EXERCISE DESCRIPTION:
Give the data below again exactly as it stands. Omit the pictures.
------ COLLECTED MATERIAL ------
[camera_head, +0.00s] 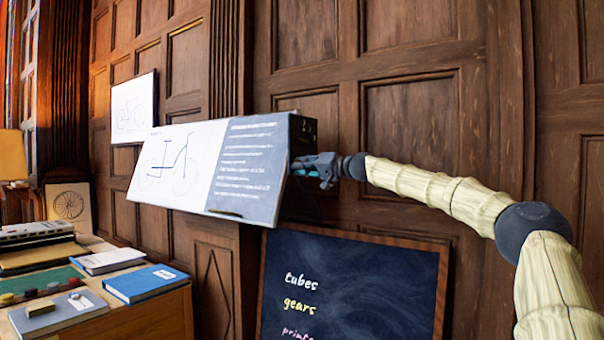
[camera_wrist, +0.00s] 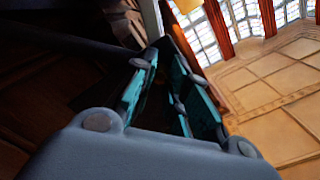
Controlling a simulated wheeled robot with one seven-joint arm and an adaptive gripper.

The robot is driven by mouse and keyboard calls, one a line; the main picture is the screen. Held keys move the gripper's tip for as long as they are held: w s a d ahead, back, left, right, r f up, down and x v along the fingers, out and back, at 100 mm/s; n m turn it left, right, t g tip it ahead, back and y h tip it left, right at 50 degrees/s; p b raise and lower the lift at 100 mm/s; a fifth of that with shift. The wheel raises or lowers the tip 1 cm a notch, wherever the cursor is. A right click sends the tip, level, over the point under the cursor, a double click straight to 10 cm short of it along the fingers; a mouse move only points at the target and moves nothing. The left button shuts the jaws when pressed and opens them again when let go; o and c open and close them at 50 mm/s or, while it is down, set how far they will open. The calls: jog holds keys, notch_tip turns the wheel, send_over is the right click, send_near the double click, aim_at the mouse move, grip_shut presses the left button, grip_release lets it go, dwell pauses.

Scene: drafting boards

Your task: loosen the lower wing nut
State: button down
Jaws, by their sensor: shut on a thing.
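My gripper (camera_head: 318,168) is at the right side of a tilted drafting board (camera_head: 240,170), which bears a bicycle drawing and a panel of white writing. My arm reaches in from the right to the dark side face of the board's mount (camera_head: 302,130). The gripper's fingers also show in the wrist view (camera_wrist: 165,98), with teal pads close together. The gripper is shut on something at the board's side, likely the wing nut, but the fingers hide it. I cannot make out either wing nut clearly.
A chalkboard (camera_head: 350,285) with coloured words stands below the gripper. A wooden desk (camera_head: 170,318) with books, including a blue one (camera_head: 147,283), is at the lower left. Wood panelling (camera_head: 410,120) rises close behind the board and arm.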

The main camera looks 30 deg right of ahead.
------
RESPONSE BELOW:
[camera_head, +0.00s] 
[camera_wrist, +0.00s] 
Controlling a simulated wheeled robot with one seven-joint arm and an adaptive gripper.

The robot is driven by mouse and keyboard calls, one a line; the main picture is the screen. Held keys move the gripper's tip for as long as they are held: w s a d ahead, back, left, right, r f up, down and x v along the fingers, out and back, at 100 mm/s; n m turn it left, right, t g tip it ahead, back and y h tip it left, right at 50 degrees/s; p b raise and lower the lift at 100 mm/s; a fifth of that with shift. The wheel raises or lowers the tip 1 cm a notch, wherever the cursor is. A right click sends the tip, level, over the point under the cursor, a double click straight to 10 cm short of it along the fingers; a mouse move only points at the target and moves nothing. The left button shuts the jaws when pressed and opens them again when let go; o and c open and close them at 50 mm/s or, while it is down, set how far they will open. The calls: jog holds keys, notch_tip turns the wheel, send_over is the right click, send_near the double click, aim_at the mouse move, grip_shut presses the left button, grip_release lets it go, dwell pauses.

Scene: drafting boards

Your task: loosen the lower wing nut
State: button down
Jaws, by their sensor: shut on a thing.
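My gripper (camera_head: 318,168) is at the right side of a tilted drafting board (camera_head: 240,170), which bears a bicycle drawing and a panel of white writing. My arm reaches in from the right to the dark side face of the board's mount (camera_head: 302,130). The gripper's fingers also show in the wrist view (camera_wrist: 165,98), with teal pads close together. The gripper is shut on something at the board's side, likely the wing nut, but the fingers hide it. I cannot make out either wing nut clearly.
A chalkboard (camera_head: 350,285) with coloured words stands below the gripper. A wooden desk (camera_head: 170,318) with books, including a blue one (camera_head: 147,283), is at the lower left. Wood panelling (camera_head: 410,120) rises close behind the board and arm.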

The main camera looks 30 deg right of ahead.

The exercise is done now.